Voyage de découverte chez Agnès à Saint-Imier à la fromagerie O’lait

Agnès et Michel s’inspirent mutuellement

Notre cinquième voyage nous conduit dans le Jura bernois, à Saint-Imier, chez Agnès Spielhofer-Beroud qui, avec un enthousiasme communicatif, une forte conviction et une grande compétence, poursuit la tradition de son père Michel vers un avenir prometteur.  

Un duo de choc

Käserei O’lait 5 Reisebericht

Michel Beroud a repris en 1988 la fromagerie de Rougemont dans le Pays-d’Enhaut vaudois et l’a transformée en une petite entreprise florissante.
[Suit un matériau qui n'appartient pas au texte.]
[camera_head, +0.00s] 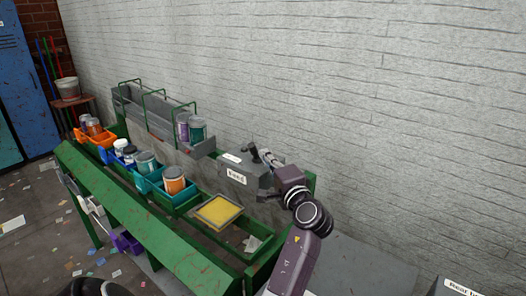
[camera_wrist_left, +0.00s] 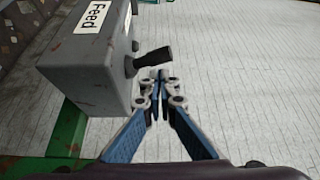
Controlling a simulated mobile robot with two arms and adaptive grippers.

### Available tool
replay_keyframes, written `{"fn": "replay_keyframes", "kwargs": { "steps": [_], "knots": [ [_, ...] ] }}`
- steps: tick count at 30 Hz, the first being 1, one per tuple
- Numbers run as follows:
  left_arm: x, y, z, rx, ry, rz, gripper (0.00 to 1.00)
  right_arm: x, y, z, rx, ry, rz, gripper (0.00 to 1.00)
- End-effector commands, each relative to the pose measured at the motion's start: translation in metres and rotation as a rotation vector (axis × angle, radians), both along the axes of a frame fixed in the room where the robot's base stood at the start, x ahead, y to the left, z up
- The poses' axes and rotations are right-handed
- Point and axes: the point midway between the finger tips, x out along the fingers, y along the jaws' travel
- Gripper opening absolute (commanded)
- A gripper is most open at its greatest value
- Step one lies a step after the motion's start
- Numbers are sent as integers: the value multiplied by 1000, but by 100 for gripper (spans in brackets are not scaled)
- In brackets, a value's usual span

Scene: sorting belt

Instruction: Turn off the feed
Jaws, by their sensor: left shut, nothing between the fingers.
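The grey feed box (camera_head: 240,178) with a white "Feed" label stands at the right end of the green belt frame, near the wall. Its black switch lever (camera_head: 253,152) sticks up from the top. In the left wrist view the box (camera_wrist_left: 75,75) fills the upper left, and the lever (camera_wrist_left: 155,58) points right from it. My left gripper (camera_head: 268,158) is shut and empty beside the lever. In the wrist view its fingertips (camera_wrist_left: 158,76) are close together right by the lever's end; I cannot tell whether they touch it. My right gripper is not in view.
Orange (camera_head: 97,137), blue and teal bins (camera_head: 160,186) with cans line the green belt frame (camera_head: 150,225). A yellow-topped tray (camera_head: 217,212) sits near its right end. Purple and teal cans (camera_head: 197,129) stand on the grey rack. A white brick wall (camera_head: 350,90) is behind.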

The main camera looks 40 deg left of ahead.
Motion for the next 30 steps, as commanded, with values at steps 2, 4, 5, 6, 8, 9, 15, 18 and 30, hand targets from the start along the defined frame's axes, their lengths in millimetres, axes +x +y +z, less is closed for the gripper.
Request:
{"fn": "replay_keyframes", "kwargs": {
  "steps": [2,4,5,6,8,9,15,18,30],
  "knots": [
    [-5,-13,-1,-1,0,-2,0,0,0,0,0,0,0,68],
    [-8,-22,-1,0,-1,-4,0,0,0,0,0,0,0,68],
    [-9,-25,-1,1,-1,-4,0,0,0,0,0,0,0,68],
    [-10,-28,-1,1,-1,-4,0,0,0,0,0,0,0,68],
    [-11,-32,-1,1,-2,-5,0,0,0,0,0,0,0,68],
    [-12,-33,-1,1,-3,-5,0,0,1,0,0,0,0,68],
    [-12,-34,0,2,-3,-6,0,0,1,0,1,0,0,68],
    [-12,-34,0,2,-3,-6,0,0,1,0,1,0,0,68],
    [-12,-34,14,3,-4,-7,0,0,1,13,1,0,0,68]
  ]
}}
Grâce à sa tomme Fleurette, fabriquée à partir de lait cru, il a acquis une notoriété bien au-delà de nos frontières. Il a remporté de nombreux prix et a été la preuve vivante qu'il est possible de produire d'excellents fromages à pâte molle en Suisse également. Aujourd'hui, son expérience est une source d'inspiration unique pour sa fille Agnès. L'inspiration est toutefois réciproque, car Michel soutient avec beaucoup d'enthousiasme les nombreuses nouvelles créations d'Agnès et peut lui-même apprendre beaucoup de choses nouvelles.  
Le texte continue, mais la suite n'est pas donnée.